On lui reproche de ne pas s’être excusé. Je n’attendais pas une excuse mais une explication. Je l’ai eue et je n’ai pas besoin de connaître les moindres détails sordides pour estimer en savoir suffisamment. Il n’y a pas eu violence, dit-il, et si l’on regarde de près le dossier du procureur, c’est en effet ce qui ressort de l’enquête minutieuse. Pas de violence, pas de délit et encore moins de crime. Le reste est de l’ordre de la psychanalyse. Ou du voyeurisme dégradant. Et pourtant, c’est aussi cela que certains éditorialistes reprochent à DSK : « on n’apprend rien » regrettent-ils, déçus. Ils auraient voulu, à l’américaine, connaître tous les détails graveleux de cette rencontre furtive. Leur vie sexuelle est-elle à ce point morne pour devoir se repaître des travers des autres ?

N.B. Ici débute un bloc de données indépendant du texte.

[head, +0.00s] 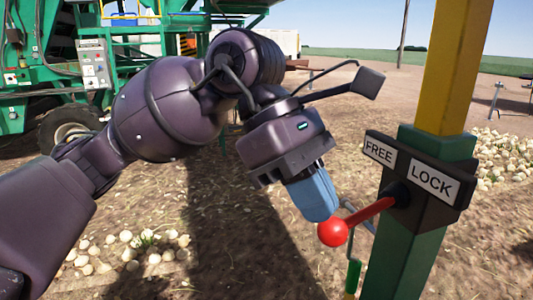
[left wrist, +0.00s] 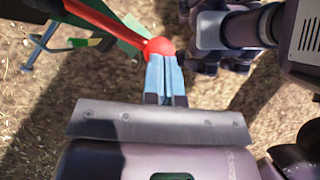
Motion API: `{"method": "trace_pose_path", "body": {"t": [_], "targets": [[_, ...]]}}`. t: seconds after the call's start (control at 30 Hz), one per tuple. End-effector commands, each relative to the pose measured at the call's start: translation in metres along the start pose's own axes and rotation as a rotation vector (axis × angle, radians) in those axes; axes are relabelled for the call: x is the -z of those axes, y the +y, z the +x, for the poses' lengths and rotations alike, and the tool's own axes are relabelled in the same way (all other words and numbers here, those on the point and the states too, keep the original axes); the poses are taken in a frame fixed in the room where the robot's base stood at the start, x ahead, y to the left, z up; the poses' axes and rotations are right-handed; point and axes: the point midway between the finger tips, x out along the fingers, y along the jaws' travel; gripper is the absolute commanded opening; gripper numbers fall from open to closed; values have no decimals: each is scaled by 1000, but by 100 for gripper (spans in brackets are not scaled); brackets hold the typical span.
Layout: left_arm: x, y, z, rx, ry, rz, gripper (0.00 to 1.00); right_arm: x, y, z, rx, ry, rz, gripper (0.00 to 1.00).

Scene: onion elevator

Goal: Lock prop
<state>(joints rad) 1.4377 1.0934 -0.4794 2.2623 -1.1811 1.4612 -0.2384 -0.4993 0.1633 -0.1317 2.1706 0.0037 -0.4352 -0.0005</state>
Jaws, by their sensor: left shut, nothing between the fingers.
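A lever with a red ball knob (head: 332,232) and red shaft (head: 372,210) sticks out to the lower left from a dark plate on a post (head: 448,75), yellow above and green below. The plate carries a FREE label (head: 380,151) on the left and a LOCK label (head: 432,183) on the right. My left gripper (head: 318,210) is shut and empty, its blue fingers pointing down at the knob. In the left wrist view the fingertips (left wrist: 164,62) meet the edge of the knob (left wrist: 160,46); I cannot tell whether they touch. My right gripper is not in view.
A green machine (head: 95,70) with a wheel stands at the back left. Onions lie in heaps on the soil at left (head: 130,250) and behind the post at right (head: 500,155). The ground between is open.

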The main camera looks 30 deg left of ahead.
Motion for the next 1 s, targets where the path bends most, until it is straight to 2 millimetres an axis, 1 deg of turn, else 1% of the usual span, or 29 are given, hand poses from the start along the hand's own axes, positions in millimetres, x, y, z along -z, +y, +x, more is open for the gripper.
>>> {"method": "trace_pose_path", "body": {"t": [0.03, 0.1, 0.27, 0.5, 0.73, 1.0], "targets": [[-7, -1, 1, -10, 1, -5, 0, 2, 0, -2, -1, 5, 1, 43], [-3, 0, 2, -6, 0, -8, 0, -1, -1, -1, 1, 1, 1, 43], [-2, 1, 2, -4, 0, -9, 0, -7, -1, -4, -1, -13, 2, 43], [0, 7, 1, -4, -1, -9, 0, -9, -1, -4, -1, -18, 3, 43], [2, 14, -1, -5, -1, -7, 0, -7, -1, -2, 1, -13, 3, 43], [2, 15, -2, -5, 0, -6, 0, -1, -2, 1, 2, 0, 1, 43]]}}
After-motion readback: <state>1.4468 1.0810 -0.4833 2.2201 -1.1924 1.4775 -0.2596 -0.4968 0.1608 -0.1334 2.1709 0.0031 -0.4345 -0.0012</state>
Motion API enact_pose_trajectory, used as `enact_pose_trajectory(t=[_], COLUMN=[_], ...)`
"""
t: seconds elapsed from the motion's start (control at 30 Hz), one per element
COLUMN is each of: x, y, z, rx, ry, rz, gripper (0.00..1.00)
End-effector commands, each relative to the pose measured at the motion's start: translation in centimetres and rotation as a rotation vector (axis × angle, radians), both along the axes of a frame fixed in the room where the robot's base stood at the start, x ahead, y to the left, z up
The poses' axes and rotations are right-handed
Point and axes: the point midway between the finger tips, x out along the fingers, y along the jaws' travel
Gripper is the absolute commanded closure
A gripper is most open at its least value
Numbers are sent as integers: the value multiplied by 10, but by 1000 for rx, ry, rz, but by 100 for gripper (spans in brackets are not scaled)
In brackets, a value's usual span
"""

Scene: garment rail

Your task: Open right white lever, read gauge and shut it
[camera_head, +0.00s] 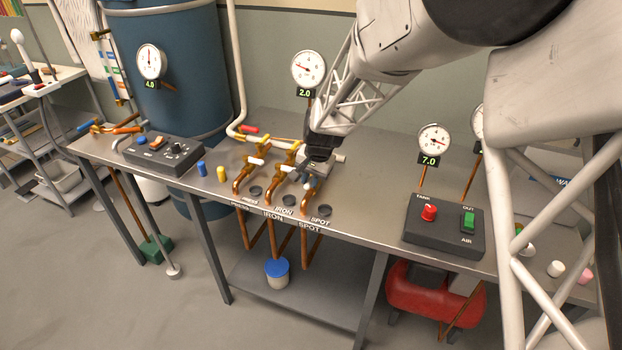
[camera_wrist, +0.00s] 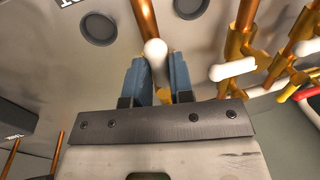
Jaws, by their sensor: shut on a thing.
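My gripper (camera_head: 316,168) is at the right-hand valve, behind the SPOT label. In the wrist view its two blue fingers (camera_wrist: 159,76) are shut on the right white lever (camera_wrist: 155,52), whose rounded white end shows between them. A copper pipe (camera_wrist: 144,16) runs away beyond the lever. In the head view my gripper hides most of this lever and valve. The round white gauge (camera_head: 308,68) stands behind the valves, with a green 2.0 readout (camera_head: 304,93) below its dial.
Two neighbouring brass valves with white levers (camera_head: 256,161) stand close to the left. A black control box (camera_head: 444,229) with red and green controls sits to the right. A gauge reading 7.0 (camera_head: 433,138) stands behind it. A control box (camera_head: 164,153) is at left.

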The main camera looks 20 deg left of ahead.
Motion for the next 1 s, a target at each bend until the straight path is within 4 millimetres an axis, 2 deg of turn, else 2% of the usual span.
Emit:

Ce n’est pas tout. Christophe Barbier de L’Express, qui aurait pu rester silencieux après la remarque agacée de DSK traitant l’hebdomadaire de tabloïd, s’est cru permis de juger l’homme déchu. Lundi matin, il lui écrivait une lettre ouverte commençant par ces mots méprisants : « Monsieur l’ex-directeur général du FMI ». Barbier affirme : « Demeure la relation sexuelle « précipitée », dont vous dites qu’elle n’a pas été tarifée, mais dont la brièveté laisse peu de place à la tendresse et aucune à la dignité ». Qu’en sait-il au juste ? Mais il y a pire. Le journaliste de L’Express finit sa lettre par : « Et puisque l’opinion a entendu dimanche soir que vous souhaitiez emprunter le chemin de la rédemption, afin d’être à nouveau « utile au bien public », puissiez-vous comprendre qu’il faut, pour servir ce « bien public », s’efforcer de faire aussi le bien en privé ». Le Rubicon est franchi, nous sommes devenus américains. Pour servir son pays, il faut être un saint. Les journalistes aussi servent le bien public. J’ai bien peur que seuls quelques confrères de La Vie ne soient les seuls à réussir l’examen de passage.

On a également attaqué l’assurance de DSK. Que l’homme n’apparaisse pas totalement brisé par ce qui lui est arrivé relève de l’exploit, pas de la faute de goût. Aurait-on voulu qu’il éclate en larmes ou se fasse hara-kiri en direct ?

Il a gardé son sang-froid, c’est tout. On a enfin reproché à Chazal d’avoir interrogé l’ancien prisonnier de Rikers Island sur l’euro. C’était pourtant une élégante façon de lui redonner un peu de dignité.